Copy the data word for word, keeping every line.

* START EXERCISE INPUTS *

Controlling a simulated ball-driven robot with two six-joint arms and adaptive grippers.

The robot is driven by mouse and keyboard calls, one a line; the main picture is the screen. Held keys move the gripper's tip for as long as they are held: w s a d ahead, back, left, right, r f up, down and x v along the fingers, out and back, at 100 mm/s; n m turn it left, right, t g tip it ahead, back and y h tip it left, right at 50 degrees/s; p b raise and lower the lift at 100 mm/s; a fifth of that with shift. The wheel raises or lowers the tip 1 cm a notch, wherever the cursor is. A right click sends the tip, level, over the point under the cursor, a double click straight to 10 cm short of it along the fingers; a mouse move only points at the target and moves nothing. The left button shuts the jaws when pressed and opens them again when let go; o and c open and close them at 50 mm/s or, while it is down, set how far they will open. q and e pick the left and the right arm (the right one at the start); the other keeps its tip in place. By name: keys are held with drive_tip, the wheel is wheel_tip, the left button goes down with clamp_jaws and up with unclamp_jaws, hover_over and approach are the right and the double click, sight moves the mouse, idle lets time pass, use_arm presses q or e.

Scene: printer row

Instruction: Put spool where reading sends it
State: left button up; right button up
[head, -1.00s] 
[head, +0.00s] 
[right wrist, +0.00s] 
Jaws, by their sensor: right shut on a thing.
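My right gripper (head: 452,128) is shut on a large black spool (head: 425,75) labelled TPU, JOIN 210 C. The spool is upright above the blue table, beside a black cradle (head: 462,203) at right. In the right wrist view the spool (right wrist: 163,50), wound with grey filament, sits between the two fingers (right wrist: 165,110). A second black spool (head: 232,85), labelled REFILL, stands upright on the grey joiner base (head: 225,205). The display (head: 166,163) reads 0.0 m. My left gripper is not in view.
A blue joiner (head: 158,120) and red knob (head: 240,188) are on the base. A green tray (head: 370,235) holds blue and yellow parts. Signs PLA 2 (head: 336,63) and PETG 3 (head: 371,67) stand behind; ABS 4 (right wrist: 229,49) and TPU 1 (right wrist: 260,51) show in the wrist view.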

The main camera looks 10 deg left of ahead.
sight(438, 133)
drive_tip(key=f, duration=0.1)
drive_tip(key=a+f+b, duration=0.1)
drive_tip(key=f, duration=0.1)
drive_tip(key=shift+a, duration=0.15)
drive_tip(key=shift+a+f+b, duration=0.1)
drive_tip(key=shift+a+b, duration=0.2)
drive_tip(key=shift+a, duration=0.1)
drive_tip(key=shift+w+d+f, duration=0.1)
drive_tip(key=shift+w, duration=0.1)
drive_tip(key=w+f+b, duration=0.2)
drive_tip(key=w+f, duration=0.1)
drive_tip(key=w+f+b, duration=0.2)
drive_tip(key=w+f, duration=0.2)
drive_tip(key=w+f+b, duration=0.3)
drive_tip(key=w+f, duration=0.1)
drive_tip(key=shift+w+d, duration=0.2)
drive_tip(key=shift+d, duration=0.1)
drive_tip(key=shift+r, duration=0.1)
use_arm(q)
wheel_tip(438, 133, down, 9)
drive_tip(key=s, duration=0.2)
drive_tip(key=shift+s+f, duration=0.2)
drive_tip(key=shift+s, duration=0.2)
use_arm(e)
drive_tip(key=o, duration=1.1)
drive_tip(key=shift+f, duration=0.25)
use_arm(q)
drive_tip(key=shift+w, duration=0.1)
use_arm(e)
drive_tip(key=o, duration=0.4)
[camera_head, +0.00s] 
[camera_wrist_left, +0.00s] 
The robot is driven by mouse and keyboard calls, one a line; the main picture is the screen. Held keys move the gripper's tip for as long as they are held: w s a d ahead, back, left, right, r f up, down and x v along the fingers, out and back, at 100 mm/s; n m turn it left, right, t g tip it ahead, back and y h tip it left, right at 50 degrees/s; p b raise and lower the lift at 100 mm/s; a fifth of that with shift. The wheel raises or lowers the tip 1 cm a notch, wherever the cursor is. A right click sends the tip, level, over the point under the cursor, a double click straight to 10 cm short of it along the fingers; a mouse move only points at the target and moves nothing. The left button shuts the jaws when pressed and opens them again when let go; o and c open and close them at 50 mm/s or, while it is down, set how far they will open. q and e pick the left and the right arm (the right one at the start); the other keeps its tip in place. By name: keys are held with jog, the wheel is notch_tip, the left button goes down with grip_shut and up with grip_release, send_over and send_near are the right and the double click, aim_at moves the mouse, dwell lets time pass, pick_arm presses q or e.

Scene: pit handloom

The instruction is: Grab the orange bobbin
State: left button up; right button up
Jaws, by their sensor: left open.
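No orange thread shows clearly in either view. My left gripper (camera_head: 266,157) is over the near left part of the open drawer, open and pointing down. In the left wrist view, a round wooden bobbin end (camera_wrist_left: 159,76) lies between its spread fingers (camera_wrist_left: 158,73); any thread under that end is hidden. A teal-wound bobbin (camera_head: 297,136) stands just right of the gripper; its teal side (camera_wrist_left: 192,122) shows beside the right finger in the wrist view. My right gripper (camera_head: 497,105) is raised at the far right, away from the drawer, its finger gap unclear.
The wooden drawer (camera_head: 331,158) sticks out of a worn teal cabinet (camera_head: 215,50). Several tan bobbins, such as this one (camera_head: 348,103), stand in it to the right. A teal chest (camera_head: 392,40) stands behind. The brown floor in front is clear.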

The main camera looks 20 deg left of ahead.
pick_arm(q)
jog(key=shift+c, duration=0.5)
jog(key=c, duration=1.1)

* END EXERCISE INPUTS *

## FULL SOLUTION
Controlling a simulated ball-driven robot with two six-joint arms and adaptive grippers.

The robot is driven by mouse and keyboard calls, one a line; the main picture is the screen. Held keys move the gripper's tip for as long as they are held: w s a d ahead, back, left, right, r f up, down and x v along the fingers, out and back, at 100 mm/s; n m turn it left, right, t g tip it ahead, back and y h tip it left, right at 50 degrees/s; p b raise and lower the lift at 100 mm/s; a fifth of that with shift. The wheel raises or lowers the tip 1 cm a notch, wherever the cursor is. A right click sends the tip, level, over the point under the cursor, a double click straight to 10 cm short of it along the fingers; a mouse move only points at the target and moves nothing. The left button shuts the jaws when pressed and opens them again when let go; o and c open and close them at 50 mm/s or, while it is down, set how far they will open. q and e pick the left and the right arm (the right one at the start); the other keeps its tip in place. By name: keys are held with drive_tip, the wheel is wheel_tip, the left button goes down with clamp_jaws and up with unclamp_jaws, hover_over and approach are the right and the double click, sight moves the mouse, idle lets time pass, use_arm presses q or e.

Scene: printer row

Instruction: Put spool where reading sends it
State: left button up; right button up
[head, -1.00s] 
[head, +0.00s] 
[right wrist, +0.00s] 
Jaws, by their sensor: right shut on a thing.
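My right gripper (head: 452,128) is shut on a large black spool (head: 425,75) labelled TPU, JOIN 210 C. The spool is upright above the blue table, beside a black cradle (head: 462,203) at right. In the right wrist view the spool (right wrist: 163,50), wound with grey filament, sits between the two fingers (right wrist: 165,110). A second black spool (head: 232,85), labelled REFILL, stands upright on the grey joiner base (head: 225,205). The display (head: 166,163) reads 0.0 m. My left gripper is not in view.
A blue joiner (head: 158,120) and red knob (head: 240,188) are on the base. A green tray (head: 370,235) holds blue and yellow parts. Signs PLA 2 (head: 336,63) and PETG 3 (head: 371,67) stand behind; ABS 4 (right wrist: 229,49) and TPU 1 (right wrist: 260,51) show in the wrist view.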

The main camera looks 10 deg left of ahead.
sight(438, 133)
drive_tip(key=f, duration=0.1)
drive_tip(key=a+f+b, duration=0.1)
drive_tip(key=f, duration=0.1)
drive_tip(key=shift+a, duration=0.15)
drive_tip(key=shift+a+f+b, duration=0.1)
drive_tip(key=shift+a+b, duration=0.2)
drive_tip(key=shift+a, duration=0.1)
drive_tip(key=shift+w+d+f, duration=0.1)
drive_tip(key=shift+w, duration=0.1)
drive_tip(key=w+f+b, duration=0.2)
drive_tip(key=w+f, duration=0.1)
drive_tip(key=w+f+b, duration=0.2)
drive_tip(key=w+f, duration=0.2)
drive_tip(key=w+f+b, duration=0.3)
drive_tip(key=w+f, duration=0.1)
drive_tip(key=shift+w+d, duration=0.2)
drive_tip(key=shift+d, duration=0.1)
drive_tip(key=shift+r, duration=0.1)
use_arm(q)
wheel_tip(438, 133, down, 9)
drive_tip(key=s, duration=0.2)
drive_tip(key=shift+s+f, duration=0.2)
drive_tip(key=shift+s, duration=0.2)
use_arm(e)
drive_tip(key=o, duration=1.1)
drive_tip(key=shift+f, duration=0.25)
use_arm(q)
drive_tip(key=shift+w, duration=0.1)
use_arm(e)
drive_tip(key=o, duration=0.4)
[camera_head, +0.00s] 
[camera_wrist_left, +0.00s] 
The robot is driven by mouse and keyboard calls, one a line; the main picture is the screen. Held keys move the gripper's tip for as long as they are held: w s a d ahead, back, left, right, r f up, down and x v along the fingers, out and back, at 100 mm/s; n m turn it left, right, t g tip it ahead, back and y h tip it left, right at 50 degrees/s; p b raise and lower the lift at 100 mm/s; a fifth of that with shift. The wheel raises or lowers the tip 1 cm a notch, wherever the cursor is. A right click sends the tip, level, over the point under the cursor, a double click straight to 10 cm short of it along the fingers; a mouse move only points at the target and moves nothing. The left button shuts the jaws when pressed and opens them again when let go; o and c open and close them at 50 mm/s or, while it is down, set how far they will open. q and e pick the left and the right arm (the right one at the start); the other keeps its tip in place. By name: keys are held with jog, the wheel is notch_tip, the left button goes down with grip_shut and up with grip_release, send_over and send_near are the right and the double click, aim_at moves the mouse, dwell lets time pass, pick_arm presses q or e.

Scene: pit handloom

The instruction is: Grab the orange bobbin
State: left button up; right button up
Jaws, by their sensor: left open.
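No orange thread shows clearly in either view. My left gripper (camera_head: 266,157) is over the near left part of the open drawer, open and pointing down. In the left wrist view, a round wooden bobbin end (camera_wrist_left: 159,76) lies between its spread fingers (camera_wrist_left: 158,73); any thread under that end is hidden. A teal-wound bobbin (camera_head: 297,136) stands just right of the gripper; its teal side (camera_wrist_left: 192,122) shows beside the right finger in the wrist view. My right gripper (camera_head: 497,105) is raised at the far right, away from the drawer, its finger gap unclear.
The wooden drawer (camera_head: 331,158) sticks out of a worn teal cabinet (camera_head: 215,50). Several tan bobbins, such as this one (camera_head: 348,103), stand in it to the right. A teal chest (camera_head: 392,40) stands behind. The brown floor in front is clear.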

The main camera looks 20 deg left of ahead.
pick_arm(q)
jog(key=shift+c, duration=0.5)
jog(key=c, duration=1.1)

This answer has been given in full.